Charles Joseph Cuny nait à
Brémenil le 18 décembre 1863. Il exerce la profession de cocher
(à Nanteuil dans l'Oise) lorsqu'il épouse en 1888 Marie-Anne
Collignon (née à Angomont en 1863, fille du voiturier Auguste
Collignon). Après la naissance de leur premier enfant, Charles,
à Angomont en 1889, la famille déménage à Blâmont, où naissent
quatre nouveaux enfants : Aline Clotilde le 2 juin 1891, Henry
René, le 11 août 1894, Adrien le 5 mars 1896 (qui n'apparait
plus à compter du recensement de 1901), et Jeanne Marie le 22
juin 1897.
La famille habite au 56 Grande Rue à Blâmont : Charles est
hôtelier à l'Hôtel et Café de Paris (n° 50 de la rue du 18
novembre), et son épouse y est cuisinière. L'affaire emploie
deux domestiques : en 1911, Joseph Ferry (né en 1878 à
Badonviller) et Germaine Paradis (née en 1891, à Domèvre-sur-Vezouze).

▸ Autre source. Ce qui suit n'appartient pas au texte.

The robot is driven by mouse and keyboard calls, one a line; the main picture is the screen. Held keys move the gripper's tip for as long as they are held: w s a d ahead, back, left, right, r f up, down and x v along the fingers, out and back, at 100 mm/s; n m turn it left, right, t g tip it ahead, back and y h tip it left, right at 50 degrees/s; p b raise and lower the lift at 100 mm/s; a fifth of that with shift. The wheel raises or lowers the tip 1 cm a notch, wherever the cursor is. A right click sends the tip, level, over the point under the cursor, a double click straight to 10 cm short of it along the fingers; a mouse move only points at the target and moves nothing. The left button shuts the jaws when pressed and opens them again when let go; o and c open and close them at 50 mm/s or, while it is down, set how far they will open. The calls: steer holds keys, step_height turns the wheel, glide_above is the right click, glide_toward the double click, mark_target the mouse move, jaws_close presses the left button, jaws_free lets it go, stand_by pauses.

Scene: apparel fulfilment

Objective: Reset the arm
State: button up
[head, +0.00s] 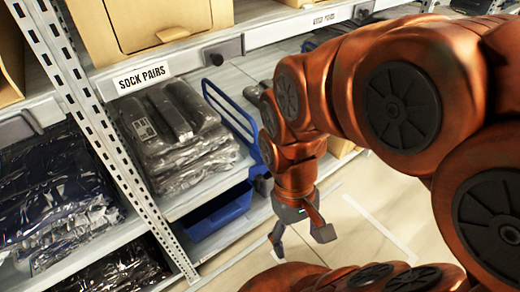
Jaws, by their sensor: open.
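My gripper (302,234) hangs at the end of my copper-coloured arm, pointing down over the pale floor in the middle of the head view. Its dark fingers are spread apart, with only floor visible between them. It is to the right of the shelving and of the blue tote. My arm is bent and fills the right side of the view.
A metal rack (150,215) stands at left. Plastic-wrapped packs (180,135) lie on a shelf under a "SOCK PAIRS" label (142,78). Dark bagged garments (60,200) fill the left bay. A blue tote (215,215) sits low beside the gripper. A cardboard box (150,25) is above.

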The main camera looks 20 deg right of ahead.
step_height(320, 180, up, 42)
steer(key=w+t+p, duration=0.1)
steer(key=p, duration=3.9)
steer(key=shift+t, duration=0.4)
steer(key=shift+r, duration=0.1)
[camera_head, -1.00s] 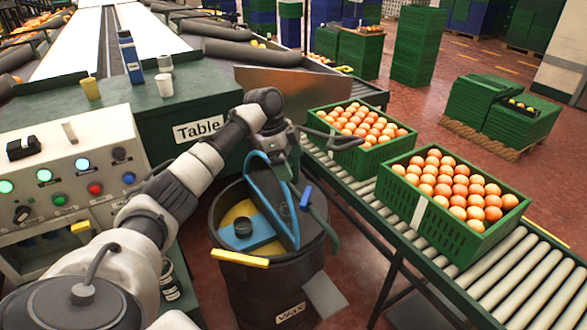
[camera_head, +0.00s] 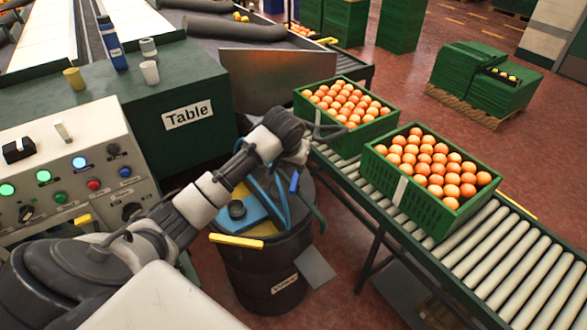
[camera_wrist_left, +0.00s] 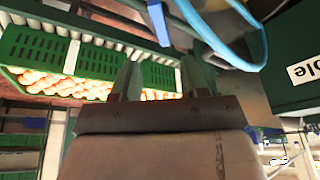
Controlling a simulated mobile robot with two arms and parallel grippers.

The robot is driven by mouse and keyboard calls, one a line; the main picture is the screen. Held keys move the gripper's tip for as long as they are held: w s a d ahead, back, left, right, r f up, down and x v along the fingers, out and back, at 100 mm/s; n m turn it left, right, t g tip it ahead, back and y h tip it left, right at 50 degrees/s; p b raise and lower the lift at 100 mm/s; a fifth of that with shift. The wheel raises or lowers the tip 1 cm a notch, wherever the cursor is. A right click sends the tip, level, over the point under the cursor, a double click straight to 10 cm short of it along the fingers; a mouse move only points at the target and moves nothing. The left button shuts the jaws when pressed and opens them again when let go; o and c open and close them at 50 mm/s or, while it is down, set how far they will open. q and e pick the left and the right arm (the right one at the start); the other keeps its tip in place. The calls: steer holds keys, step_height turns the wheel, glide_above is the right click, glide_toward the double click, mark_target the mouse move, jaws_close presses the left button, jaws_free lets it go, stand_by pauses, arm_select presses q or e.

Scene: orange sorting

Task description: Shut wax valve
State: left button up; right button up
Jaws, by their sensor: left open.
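The black wax barrel (camera_head: 262,275) stands on the floor beside the roller conveyor, with a blue block, a yellow bar and looped blue hoses on top. A small blue lever (camera_head: 294,181), which looks like the wax valve handle, sits at the barrel's right side. It also shows at the top of the left wrist view (camera_wrist_left: 158,22). My left gripper (camera_head: 304,148) is above and just behind the lever, apart from it. In the left wrist view its two fingers (camera_wrist_left: 162,80) are spread with nothing held between them. My right gripper is out of view.
Two green crates of oranges, the nearer (camera_head: 412,195) and the farther (camera_head: 312,118), sit on the roller conveyor (camera_head: 490,262) to the right. A control panel (camera_head: 75,160) and a green table (camera_head: 180,75) with cups stand at left. Red floor is open beyond the conveyor.

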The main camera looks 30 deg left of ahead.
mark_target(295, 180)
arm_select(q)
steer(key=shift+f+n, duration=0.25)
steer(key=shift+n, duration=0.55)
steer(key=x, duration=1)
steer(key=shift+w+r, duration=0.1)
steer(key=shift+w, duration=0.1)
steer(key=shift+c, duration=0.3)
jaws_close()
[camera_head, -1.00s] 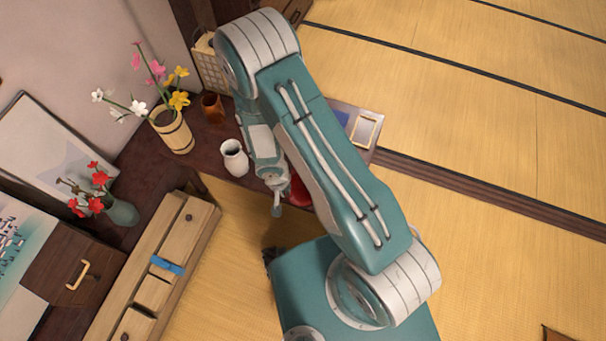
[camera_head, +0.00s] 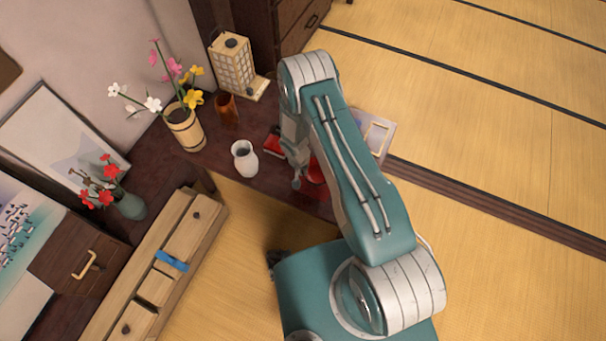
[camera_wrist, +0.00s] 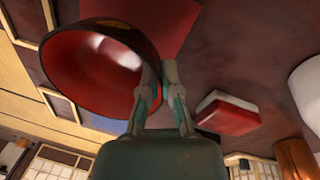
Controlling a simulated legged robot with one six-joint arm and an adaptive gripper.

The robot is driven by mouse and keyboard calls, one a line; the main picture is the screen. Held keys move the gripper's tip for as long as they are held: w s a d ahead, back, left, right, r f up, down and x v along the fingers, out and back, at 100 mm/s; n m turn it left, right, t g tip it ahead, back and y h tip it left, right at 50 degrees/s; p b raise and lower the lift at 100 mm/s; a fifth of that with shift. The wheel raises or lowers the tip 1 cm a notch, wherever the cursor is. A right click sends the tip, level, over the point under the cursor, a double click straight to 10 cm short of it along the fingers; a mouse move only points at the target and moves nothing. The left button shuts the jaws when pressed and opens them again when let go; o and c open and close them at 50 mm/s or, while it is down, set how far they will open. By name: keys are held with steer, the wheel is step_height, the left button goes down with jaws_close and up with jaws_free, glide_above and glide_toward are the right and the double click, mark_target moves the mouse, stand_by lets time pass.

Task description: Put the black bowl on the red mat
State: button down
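The black bowl (camera_wrist: 62,75) has a dark outside and a glossy red inside. In the wrist view it fills the upper left, with its open side facing the camera. My gripper (camera_wrist: 158,68) has its fingers closed together at the bowl's right rim, with the wall pinched between them. The red mat (camera_wrist: 178,20) lies flat on the dark table behind the bowl, partly covered by it. I cannot tell whether bowl and mat touch. In the head view, my arm hides most of this area; a red patch (camera_head: 316,171) shows beside my gripper (camera_head: 297,182).
A red and white box (camera_wrist: 228,114) lies near the gripper. A white vase (camera_head: 244,158), a brown cup (camera_head: 227,110) and a flower bucket (camera_head: 185,130) stand left on the dark table. A lantern (camera_head: 233,65) stands behind. A tray (camera_head: 378,135) lies right of my arm.

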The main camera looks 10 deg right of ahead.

Le fils aîné semble avoir quitté le foyer à cette date.
Dans la soirée du 8 août 1914, Charles Cuny moissonne dans la
montée de Barbas avec sa fille ainée :
« Les Allemands sont venus en patrouille à Blamont dès le
début de la guerre et y sont arrivés en force vers le 8 août. Ce
jour même, une jeune fille, Mlle Cuny, a été tuée par un de
leurs hommes. Elle était occupée à moissonner dans les champs
avec son père; ayant entendu une fusillade, elle courut se
cacher dans un fossé de bois. Comme un soldat s'avançait, elle
se releva en criant « Ne tirez pas.» Aussitôt l'Allemand lui
fracassa la poitrine d'un coup de fusil à bout portant.. »
(RAPPORT présenté à M. le président du conseil par là commission
instituée en vue de constater les actes commis par l'ennemi en
violation du droit des gens. - Décembre 1915).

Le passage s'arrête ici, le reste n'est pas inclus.